The Schengen Agreement was implemented in the 1990s, when the end of the Cold War and the prospect of permanent economic prosperity led EU members to give up national sovereignty in many sensitive areas. The creation of the eurozone is probably the most representative agreement of the period. But several things have changed in Europe since then, and member states are beginning to question many of the decisions that were made during the preceding years of optimism.

The most important change of the past six years is probably Europe's economic crisis and its byproduct, the rise of nationalist political parties. Not far behind, though, is the substantial increase in the number of asylum seekers in Europe, which is putting countries on the European Union's external borders (such as Greece and Italy) and countries in the Continent's economic core (such as France and Germany) under significant stress. This is not the first time the Schengen Agreement has been questioned, but the combination of a rising number of asylum seekers, stronger nationalist parties and fragile economic recovery are leading governments and political groups across Europe to request the redesign, and in some cases the abolishment, of the Schengen Agreement...
And at the New York Times, "Migrant Crisis Tests Core European Value: Open Borders."

Tuesday, September 1, 2015

Migrant Crackdown Sows Chaos in Europe

At WSJ, "European Efforts to Stem Migrant Tide Sow Chaos on Austrian-Hungarian Border":
German chancellor warns of need to share burden across EU; Austria steps up border, highway checks.

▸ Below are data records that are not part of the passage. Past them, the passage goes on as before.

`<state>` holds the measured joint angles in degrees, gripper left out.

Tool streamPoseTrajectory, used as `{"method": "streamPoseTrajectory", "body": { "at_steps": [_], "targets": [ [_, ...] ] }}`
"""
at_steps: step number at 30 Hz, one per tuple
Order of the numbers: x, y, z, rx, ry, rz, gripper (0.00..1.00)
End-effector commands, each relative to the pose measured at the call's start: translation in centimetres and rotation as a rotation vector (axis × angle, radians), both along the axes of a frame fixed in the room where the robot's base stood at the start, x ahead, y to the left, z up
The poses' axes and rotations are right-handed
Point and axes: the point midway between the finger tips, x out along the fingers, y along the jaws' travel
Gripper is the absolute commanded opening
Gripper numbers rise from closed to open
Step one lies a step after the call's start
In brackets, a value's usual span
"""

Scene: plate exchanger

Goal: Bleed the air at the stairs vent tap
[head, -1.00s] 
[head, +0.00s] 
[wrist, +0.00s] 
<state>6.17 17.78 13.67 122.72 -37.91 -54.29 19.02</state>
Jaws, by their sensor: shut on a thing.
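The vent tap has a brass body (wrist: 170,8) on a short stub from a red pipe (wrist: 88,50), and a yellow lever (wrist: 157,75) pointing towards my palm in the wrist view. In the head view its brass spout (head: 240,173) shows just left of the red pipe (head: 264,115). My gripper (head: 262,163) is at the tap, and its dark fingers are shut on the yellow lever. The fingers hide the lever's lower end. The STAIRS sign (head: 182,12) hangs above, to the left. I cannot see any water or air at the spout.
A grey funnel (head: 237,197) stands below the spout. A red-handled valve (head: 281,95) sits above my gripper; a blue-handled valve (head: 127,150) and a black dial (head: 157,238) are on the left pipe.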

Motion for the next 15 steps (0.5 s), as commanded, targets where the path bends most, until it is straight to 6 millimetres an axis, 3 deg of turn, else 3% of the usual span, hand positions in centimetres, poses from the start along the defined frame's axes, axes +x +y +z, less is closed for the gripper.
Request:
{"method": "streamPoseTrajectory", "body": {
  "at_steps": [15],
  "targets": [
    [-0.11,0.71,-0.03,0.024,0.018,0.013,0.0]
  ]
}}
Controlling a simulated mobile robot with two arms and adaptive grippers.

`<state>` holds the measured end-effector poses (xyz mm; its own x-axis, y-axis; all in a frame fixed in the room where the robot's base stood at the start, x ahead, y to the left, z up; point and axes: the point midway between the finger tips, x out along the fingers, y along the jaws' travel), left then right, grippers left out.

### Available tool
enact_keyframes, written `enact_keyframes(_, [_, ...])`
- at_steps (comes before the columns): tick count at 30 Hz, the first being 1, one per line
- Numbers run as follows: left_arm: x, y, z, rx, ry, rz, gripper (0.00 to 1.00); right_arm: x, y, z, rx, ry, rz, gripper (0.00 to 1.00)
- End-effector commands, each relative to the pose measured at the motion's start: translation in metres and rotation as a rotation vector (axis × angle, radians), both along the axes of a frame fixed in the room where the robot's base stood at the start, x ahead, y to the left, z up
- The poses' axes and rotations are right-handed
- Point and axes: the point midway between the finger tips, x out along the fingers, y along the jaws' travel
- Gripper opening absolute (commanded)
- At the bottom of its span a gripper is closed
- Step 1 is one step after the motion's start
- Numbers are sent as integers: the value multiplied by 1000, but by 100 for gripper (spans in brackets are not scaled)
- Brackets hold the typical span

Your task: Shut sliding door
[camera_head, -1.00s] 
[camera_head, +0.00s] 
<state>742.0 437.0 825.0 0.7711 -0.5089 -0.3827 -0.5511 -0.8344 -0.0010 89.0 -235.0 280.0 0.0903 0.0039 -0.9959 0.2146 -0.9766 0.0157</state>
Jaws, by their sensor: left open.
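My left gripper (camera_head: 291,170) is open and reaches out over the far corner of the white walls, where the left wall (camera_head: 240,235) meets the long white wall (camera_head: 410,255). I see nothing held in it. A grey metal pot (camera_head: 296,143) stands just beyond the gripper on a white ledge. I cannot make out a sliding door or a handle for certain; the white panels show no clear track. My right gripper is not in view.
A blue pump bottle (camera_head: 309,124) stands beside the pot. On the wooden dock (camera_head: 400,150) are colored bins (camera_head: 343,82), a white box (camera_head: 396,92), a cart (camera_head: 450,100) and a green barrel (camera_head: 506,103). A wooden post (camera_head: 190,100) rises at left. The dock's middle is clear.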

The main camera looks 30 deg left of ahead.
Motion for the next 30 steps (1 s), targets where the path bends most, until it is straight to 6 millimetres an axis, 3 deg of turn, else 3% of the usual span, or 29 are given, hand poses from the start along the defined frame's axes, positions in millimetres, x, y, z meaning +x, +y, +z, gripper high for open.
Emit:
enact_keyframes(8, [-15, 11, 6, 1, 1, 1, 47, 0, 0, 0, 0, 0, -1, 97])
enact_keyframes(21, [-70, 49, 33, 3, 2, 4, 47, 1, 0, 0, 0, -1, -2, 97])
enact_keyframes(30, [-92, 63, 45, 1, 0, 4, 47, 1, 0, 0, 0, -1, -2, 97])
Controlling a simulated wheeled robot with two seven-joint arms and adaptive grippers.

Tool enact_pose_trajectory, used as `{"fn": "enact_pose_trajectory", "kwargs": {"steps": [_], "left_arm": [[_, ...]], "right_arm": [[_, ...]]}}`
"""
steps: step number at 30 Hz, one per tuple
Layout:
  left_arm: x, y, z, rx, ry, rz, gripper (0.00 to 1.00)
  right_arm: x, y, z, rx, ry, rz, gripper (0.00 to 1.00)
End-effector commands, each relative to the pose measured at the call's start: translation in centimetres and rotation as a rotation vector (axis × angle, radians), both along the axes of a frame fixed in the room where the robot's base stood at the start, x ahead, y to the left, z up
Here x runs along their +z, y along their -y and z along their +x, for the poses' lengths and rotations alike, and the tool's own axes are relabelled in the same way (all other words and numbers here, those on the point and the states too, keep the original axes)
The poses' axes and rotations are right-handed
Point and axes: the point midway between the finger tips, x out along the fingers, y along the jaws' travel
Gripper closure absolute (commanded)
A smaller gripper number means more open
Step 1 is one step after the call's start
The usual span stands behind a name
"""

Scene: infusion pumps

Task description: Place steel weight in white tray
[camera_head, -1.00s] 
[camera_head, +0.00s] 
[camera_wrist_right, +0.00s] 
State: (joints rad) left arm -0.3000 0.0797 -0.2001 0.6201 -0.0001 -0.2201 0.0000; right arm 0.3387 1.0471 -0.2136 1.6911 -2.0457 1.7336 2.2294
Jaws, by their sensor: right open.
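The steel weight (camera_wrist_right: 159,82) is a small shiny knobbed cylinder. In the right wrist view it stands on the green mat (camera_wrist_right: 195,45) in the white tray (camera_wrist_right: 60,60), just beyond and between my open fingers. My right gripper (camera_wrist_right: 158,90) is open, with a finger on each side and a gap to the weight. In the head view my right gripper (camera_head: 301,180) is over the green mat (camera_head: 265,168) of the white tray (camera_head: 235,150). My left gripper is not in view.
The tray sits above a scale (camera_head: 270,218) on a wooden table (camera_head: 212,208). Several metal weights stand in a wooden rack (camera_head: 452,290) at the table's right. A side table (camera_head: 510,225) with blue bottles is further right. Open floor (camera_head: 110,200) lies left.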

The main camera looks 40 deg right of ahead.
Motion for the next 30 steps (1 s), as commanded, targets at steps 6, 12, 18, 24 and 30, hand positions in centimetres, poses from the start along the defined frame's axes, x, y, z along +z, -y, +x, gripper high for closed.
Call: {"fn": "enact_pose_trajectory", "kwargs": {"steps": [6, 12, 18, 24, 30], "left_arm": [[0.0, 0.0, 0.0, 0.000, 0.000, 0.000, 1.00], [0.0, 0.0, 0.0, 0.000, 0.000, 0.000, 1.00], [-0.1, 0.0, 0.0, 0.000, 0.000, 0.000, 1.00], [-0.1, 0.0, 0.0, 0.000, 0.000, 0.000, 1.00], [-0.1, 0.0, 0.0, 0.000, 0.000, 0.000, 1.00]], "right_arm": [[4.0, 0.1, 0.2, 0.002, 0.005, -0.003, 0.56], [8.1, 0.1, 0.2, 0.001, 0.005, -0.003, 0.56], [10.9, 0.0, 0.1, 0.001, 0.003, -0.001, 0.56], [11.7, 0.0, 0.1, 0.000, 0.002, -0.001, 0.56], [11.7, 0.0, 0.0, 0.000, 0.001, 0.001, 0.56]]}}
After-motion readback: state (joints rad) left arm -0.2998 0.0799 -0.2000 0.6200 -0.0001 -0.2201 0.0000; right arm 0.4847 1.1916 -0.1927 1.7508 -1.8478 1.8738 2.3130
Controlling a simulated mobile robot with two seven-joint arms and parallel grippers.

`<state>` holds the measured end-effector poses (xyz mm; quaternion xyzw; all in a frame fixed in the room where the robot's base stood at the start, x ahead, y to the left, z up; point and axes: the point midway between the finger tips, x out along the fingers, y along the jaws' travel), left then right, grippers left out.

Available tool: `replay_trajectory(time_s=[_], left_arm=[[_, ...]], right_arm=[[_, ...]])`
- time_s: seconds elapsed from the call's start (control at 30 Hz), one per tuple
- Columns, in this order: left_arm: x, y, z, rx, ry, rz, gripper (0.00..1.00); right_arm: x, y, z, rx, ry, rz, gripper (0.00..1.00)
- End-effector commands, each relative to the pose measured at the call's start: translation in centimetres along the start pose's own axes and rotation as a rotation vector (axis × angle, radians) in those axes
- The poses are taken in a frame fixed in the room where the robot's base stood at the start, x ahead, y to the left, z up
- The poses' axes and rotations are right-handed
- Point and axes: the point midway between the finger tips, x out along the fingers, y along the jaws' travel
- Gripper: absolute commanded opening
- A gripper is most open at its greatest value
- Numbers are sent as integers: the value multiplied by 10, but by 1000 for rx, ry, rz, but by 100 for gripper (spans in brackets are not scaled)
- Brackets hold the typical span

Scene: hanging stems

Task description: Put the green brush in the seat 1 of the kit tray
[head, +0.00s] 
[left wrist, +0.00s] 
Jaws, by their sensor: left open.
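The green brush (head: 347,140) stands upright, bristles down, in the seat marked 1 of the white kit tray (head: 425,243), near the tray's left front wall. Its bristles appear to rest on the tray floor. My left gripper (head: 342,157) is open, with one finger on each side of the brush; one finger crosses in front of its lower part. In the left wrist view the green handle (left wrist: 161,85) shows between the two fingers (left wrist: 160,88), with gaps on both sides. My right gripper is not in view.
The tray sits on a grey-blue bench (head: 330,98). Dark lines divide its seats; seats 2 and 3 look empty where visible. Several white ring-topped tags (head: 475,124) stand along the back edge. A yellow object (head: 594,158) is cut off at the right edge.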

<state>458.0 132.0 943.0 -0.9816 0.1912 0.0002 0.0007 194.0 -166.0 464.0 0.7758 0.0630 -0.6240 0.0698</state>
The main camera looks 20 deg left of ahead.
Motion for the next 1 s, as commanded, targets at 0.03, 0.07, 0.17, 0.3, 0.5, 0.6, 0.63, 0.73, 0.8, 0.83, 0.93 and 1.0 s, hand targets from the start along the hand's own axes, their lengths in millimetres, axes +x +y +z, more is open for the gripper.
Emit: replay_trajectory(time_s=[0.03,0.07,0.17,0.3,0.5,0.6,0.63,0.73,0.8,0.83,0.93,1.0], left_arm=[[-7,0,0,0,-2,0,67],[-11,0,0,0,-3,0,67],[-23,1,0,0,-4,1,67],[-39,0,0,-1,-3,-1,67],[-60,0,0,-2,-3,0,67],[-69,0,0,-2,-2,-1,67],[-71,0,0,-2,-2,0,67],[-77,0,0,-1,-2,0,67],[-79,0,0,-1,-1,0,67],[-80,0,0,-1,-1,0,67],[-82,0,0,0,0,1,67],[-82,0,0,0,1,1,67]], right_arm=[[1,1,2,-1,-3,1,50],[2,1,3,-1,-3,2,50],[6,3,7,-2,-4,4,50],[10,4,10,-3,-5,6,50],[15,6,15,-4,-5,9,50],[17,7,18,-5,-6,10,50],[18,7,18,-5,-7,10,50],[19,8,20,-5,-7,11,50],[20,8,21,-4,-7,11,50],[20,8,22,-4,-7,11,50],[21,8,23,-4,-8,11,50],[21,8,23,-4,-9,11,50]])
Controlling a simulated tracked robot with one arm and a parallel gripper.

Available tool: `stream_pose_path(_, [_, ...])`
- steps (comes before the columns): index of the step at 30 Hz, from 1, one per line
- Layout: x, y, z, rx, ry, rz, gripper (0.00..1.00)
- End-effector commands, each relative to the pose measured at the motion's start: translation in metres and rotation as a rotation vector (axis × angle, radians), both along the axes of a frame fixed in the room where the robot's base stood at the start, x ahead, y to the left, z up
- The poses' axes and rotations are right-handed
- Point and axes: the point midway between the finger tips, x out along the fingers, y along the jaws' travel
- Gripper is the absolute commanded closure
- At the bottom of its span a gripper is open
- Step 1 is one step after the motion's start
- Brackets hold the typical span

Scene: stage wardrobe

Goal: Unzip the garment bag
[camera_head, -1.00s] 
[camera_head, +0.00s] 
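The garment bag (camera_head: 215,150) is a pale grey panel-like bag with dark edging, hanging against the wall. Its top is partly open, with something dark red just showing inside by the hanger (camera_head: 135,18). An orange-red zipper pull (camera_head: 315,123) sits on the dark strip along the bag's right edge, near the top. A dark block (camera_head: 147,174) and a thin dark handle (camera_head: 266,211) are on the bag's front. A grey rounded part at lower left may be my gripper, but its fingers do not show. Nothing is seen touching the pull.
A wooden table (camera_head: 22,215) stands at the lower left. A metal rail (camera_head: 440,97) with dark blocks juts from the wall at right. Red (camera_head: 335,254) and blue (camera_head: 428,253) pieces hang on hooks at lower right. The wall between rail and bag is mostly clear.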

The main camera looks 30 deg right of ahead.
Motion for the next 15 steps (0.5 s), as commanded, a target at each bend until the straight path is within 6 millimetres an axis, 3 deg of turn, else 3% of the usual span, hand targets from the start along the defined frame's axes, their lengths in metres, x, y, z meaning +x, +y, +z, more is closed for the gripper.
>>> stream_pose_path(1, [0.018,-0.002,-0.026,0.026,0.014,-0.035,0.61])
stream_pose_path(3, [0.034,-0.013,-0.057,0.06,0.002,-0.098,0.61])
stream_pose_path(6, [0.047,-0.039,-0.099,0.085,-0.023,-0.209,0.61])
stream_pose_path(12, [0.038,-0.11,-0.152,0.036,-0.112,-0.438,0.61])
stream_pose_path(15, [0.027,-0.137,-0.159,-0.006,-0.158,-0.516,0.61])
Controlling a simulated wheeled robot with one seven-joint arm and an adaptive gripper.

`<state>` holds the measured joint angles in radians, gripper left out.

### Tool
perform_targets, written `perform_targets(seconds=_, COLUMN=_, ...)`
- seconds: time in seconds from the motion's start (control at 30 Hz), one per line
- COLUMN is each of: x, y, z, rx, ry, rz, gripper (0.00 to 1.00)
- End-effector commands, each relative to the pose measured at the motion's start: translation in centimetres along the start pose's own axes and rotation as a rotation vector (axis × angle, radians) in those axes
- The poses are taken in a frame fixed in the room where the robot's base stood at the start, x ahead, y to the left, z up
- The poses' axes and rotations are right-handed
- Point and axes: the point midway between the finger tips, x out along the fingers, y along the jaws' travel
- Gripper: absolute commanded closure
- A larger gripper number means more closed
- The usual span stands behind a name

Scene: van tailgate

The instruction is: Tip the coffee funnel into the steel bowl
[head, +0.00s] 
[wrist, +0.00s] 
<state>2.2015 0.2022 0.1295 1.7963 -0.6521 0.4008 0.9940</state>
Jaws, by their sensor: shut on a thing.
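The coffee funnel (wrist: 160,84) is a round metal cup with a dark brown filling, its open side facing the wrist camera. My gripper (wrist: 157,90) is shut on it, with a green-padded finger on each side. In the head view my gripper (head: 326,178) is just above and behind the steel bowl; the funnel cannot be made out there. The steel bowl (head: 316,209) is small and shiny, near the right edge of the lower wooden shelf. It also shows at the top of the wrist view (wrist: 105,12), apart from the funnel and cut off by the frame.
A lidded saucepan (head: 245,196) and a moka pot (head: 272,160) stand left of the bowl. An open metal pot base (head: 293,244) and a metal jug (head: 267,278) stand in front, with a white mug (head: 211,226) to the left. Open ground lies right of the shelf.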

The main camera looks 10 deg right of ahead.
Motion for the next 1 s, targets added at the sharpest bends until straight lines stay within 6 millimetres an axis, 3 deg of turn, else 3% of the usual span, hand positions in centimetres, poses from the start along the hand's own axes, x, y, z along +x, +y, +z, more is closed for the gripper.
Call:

Austrian and Hungarian efforts to stem a growing tide of migrants sowed chaos along their frontier on Monday as Germany’s chancellor warned that Europe’s open-border policy was in danger unless it united in its response to the crisis.

In Austria, police toughened controls on the border, triggering miles of traffic jams as they checked cars and trucks for evidence of people smuggling. They said they were compelled to conduct the highway searches after discovering the decomposed bodies of 71 people, most of them believed to be Syrian refugees, in an abandoned truck last week.

Authorities also stopped and boarded several Germany-bound trains overcrowded with hundreds of migrants, refusing entry into Austria until some of them got off. Migrants had packed into the trains in Hungary earlier in the day after officials in Budapest abruptly lifted rules barring them from traveling further into the European Union without visas.

Such temporary checks remain in accord with the Schengen Agreement, which allows people to travel freely across the borders of 26 European countries that have signed onto the treaty. But in Berlin, German Chancellor Angela Merkel cautioned that some countries could move to reintroduce systematic passport controls at their borders—unless EU governments agreed to more equally bear the burden of the bloc’s escalating crisis, “Europe must move,” she told reporters in Berlin. “Some will certainly put Schengen on the agenda if we don’t succeed in achieving a fair distribution of refugees within Europe.”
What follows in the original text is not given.